Let’s get one thing straight…the myth of the perfect first draft is right up there with the myth of comfortable stilettos. Cute idea. Never been real. Every time I open a blank document, the cursor blinks at me like it’s filing a complaint with HR. Suddenly I’m convinced I’ve never had a single coherent thought in my life. Meanwhile, my inner critic is already in the corner polishing imaginary Louboutin’s and whispering, Sweetie, maybe don’t embarrass yourself today.
Here’s the plot twist….first drafts are meant to be a little tragic. They’re the scuffed heels you throw on when you’re running late, the ones that have seen things, survived things, lived to tell the tale. The ones you don’t really worry about and know they might meet the end of their life that night. They’re not the heels you wear for the photo. They’re the heels you wear for the story.
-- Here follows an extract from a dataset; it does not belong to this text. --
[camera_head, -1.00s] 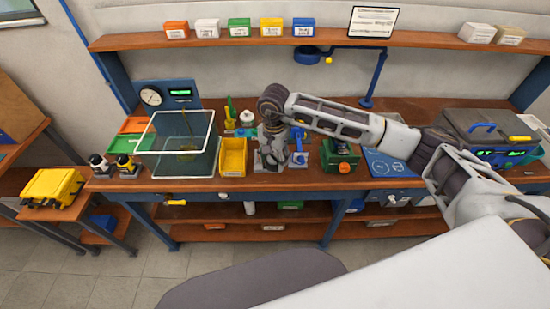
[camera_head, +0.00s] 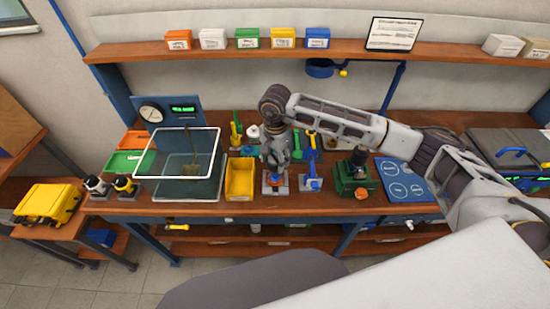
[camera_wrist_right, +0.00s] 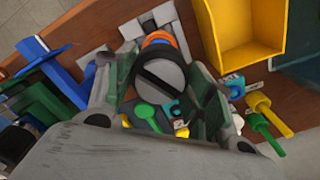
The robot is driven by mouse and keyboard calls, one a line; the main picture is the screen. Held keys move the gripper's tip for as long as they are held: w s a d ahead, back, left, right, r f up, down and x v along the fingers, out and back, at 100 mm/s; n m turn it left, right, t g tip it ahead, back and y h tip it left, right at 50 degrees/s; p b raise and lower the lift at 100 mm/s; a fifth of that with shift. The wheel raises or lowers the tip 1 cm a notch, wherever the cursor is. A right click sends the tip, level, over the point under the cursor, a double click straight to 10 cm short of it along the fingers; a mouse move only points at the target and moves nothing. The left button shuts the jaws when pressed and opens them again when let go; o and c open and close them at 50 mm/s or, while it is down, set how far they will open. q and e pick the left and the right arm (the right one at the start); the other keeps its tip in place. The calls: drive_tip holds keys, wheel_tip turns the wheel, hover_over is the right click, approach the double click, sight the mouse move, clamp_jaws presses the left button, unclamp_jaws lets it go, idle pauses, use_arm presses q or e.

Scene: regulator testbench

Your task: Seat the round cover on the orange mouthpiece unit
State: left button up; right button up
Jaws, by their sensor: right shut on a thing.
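My right gripper (camera_head: 275,165) points down over a small grey stand (camera_head: 275,189) on the bench, just right of the yellow bin. In the right wrist view its fingers (camera_wrist_right: 168,90) are shut on the round cover (camera_wrist_right: 160,72), a dark disc with a grey face. The orange mouthpiece unit (camera_head: 274,179) shows on the stand, just below the gripper. In the right wrist view its orange ring (camera_wrist_right: 159,38) shows right beyond the cover's edge, partly hidden by it. I cannot tell whether cover and unit touch. My left gripper is not in view.
The yellow bin (camera_head: 240,179) and a clear tank (camera_head: 183,188) stand to the left. A blue tool on a stand (camera_head: 311,184) and a green unit (camera_head: 353,177) stand close on the right, with a blue mat (camera_head: 404,188) beyond. A shelf (camera_head: 260,52) runs above the back.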

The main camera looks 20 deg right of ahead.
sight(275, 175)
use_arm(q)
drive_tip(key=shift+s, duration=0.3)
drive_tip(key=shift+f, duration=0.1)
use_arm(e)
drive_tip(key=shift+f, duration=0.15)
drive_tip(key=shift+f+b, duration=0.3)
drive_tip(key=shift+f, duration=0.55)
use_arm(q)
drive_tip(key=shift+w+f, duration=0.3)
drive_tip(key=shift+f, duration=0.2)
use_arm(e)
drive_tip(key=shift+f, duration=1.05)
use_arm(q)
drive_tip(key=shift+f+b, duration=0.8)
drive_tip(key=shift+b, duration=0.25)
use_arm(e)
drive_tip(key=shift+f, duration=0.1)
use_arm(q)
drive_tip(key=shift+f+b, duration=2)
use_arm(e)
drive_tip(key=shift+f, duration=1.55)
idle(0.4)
When I started writing, I always fantasize about producing something glossy and editorial, like the literary equivalent of a fresh blowout. Instead, my first draft looked like the aftermath of a tornado that exclusively targeted adjectives. Half sentences. Rogue metaphors. A paragraph that starts with confidence and ends with me questioning my life choices. It’s giving “lost in the sauce.” It’s giving “girl, blink twice if you need help.” And yet… that’s where the magic lives.
A scuffed heel is proof you actually went somewhere. You didn’t just stand still looking pretty, you moved. You danced. You risked a sidewalk crack. You lived a little. A pristine heel? Gorgeous, yes…but also suspicious. Has she ever touched pavement? Has she ever sprinted across a parking lot at 11:58 PM because the store closes at midnight? Has she ever survived a girls’ night? Exactly. Messy drafts are the same. They’re evidence of motion. Evidence of courage. Evidence that you showed up to the page even when your brain felt like a browser with 47 tabs open and one of them is playing music you can’t find.
Some days my first drafts read like a fever dream. Other days they’re basically a grocery list with delusions of grandeur. Every single time, they remind me that perfection is not the assignment, momentum is. You can sculpt a messy draft. You can polish a chaotic paragraph. You can revise a sentence that wandered off like it saw something shiny. But you cannot edit a blank page. A blank page is a heel still in the box, technically flawless, but completely useless.
So, if you’re staring at your own scuffed heel draft right now, wondering if it’s good enough, let me say this with my whole chest…it is. Not because it’s perfect, but because it’s alive. Because it’s honest. Because it’s the version of your idea that wasn’t afraid to show up before it was ready but honestly? That’s the bravest version of all. Starting, whether in heels, in writing, in life…is always the moment that counts. The polish comes later. The shine comes later. The strut comes later. But the scuff? The scuff is where the story begins.